I take hold of an object and change its place.
I don’t know why, maybe something bothers me.
Seconds later
The cloth, the paper
Produces a whisper, a cry
As matter changes position.
Does this imperceptible noise
Express discomfort
Or relief for this new relation
Of the inanimate world with infinity?
Or maybe the object misses
Its place of origin?
A tiny movement,
A glance, a spark of light
And an inner self springs up:
Look how it moves freely
In an abstract now.
Something like a lover’s murmur
Is heard then
Or like a hungry dog crying…
“That is how matter behaves when it is alone” I say
before I am snatched by another silence,
my own.
Katerina Anghelaki Rooke


I'm not sure if it is because she is Greek, but I feel a great connection and a type of empathy towards this great female contemporary poet. Whom “filters her passion through a delicate irony and a calm humanism”.
Anghelaki-Rooke was awarded the National Prize for Poetry in 1985. Her work includes: The Body Is the Victory and the Defeat of Dreams, Beings and Things of Their Own, From Purple Into Night, Translating Into Love Life’s End, In the Heaven of Nothing Was Less Than Nothing, and The Scattered Papers of Penelope.


Lipiu Once Again

Katerina Anghelaki-Rooke



Silence is the language of Lipiu

Prologue

As with love
poems are born
in silence
only that unfeeling silence
has a habit
of giving birth
and swallowing its young.


I.
In Lipiu you study silence
as if it were a foreign language
if you practice enough
you can tell the dialect
of day from the heavy accent
of night.
You learn the birds by heart
and the light that alters
the meaning of nothing.
You will never be able
to express yourself freely in this language
but you will always be surprised by its truth.
You read the trees, the mountains in the
original.
You ask: What do I have to say in this language?
The wounded animal deep inside you
doesn't answer.
It remains silent.

1  

In Lipiu you study silence
as if it were a foreign language
if you practice enough
you can tell the dialect
of day from the heavy accent
of night.
You learn the birds by heart
and the light that alters
the meaning of nothing.
You will never be able
to express yourself freely in this language
but you will always be surprised by its truth.
You read the trees, the mountains in the original.
You ask: What do I have to say in this language?
The wounded animal deep inside you doesn't answer.
It remains silent.

2

Today the rain broke out
in a flood of incomprehensible curses.
On the TV screen humans
move around without sound:
bodies, smiles, embraces,
handshakes, the tying of ties, punches...
I couldn't hear the words
and the bureaucracy of existence
seemed absurd.
Why, why him, the sweet, absent-minded one?
With what does passion agree?



It seems I have forgotten the syntax
of youth.


3

In the taverna garden
it is spring and the blossoming
chestnut trees lean attentively
over the pensioners.
Beards, mustaches, all white,
a little laughter in their faded
blue eyes peeking out behind the beer froth
the slender waitress
like a doll just out of her box
with the divine department store tag
still around her neck.
The brown spots on the old men's hands
—maps of an unknown geography—
the flowers scattered by the wind
on the wooden table
and suddenly I understood silence:
it is the womb of all languages.


4

It is the language of the beginning,
of the question when you search for the phrase
of leaves and you ask yourself what's the use
of so many daybreaks, so many breaths
so many cries smothered in the grass
what is this life for, how will I open the door?
Will I be accepted?
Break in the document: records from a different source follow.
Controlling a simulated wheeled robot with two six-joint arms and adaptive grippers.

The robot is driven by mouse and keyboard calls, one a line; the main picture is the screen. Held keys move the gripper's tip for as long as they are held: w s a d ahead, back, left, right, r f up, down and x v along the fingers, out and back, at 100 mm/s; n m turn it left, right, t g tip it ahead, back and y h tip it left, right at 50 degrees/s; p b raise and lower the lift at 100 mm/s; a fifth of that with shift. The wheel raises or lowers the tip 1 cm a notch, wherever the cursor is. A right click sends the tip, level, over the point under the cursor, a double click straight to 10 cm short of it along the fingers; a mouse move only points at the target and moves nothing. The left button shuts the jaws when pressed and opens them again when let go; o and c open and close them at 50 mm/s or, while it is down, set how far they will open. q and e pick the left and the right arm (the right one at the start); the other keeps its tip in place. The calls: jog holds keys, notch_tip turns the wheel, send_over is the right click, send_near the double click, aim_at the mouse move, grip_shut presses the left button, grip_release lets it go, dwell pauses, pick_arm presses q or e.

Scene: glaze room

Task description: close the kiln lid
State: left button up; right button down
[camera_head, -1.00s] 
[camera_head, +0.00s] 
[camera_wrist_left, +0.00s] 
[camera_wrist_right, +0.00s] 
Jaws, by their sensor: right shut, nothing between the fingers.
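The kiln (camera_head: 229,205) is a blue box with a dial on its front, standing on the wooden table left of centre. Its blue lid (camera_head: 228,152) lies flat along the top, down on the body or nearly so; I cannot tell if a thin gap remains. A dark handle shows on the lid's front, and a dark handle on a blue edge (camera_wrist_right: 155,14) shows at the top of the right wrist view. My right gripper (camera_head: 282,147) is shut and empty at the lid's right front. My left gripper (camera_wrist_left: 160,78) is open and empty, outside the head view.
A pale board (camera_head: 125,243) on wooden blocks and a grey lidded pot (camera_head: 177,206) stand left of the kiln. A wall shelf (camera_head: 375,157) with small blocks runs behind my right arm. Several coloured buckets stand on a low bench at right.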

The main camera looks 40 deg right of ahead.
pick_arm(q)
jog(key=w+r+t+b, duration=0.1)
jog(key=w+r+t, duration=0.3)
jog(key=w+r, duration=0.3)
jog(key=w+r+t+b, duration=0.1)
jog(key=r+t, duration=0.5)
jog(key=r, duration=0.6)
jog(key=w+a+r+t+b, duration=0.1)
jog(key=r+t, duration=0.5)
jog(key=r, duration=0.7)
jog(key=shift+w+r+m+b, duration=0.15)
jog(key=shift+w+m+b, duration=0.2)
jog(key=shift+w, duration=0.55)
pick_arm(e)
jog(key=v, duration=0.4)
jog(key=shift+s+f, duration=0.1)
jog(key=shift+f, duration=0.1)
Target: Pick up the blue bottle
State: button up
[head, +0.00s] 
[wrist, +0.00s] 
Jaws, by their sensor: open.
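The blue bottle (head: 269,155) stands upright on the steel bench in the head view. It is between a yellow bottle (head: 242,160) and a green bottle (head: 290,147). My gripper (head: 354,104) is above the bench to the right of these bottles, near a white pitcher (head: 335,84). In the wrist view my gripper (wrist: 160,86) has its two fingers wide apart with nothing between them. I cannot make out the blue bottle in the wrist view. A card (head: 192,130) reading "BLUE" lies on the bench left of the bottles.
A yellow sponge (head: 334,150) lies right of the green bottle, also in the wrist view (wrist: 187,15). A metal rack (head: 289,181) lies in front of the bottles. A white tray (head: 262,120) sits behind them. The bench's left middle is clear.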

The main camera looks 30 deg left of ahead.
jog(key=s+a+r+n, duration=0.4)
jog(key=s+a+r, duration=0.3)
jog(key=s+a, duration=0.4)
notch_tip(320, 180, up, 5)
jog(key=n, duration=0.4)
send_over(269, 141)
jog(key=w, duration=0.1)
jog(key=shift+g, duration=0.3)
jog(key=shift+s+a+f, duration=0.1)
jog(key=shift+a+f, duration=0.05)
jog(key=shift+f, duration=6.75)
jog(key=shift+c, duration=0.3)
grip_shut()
How do I take
the first step in the rain alone
toward the first meeting
with the savior-destroyer?
Even the most beautiful imagination is useless
in the face of a pile of days
a shapeless pile, with no scent and no known meaning.


5

But silence is also
the mother tongue of the end
when you try to read the word EXIT
written in the darkness with tar
over a gate or maybe it's a burrow? A hole?  
Are you going to emerge in pain

or triumphantly
or will you have become a baby again,
carefree, sucking the breast-
clouds of the day?



Translated from the Greek by Karen Van Dyck
This poem and more of her work can be found here..


She also has various books published, one that I would like to find 'Beings and Things on Their Own' won the 1985 Greek National Poetry Award.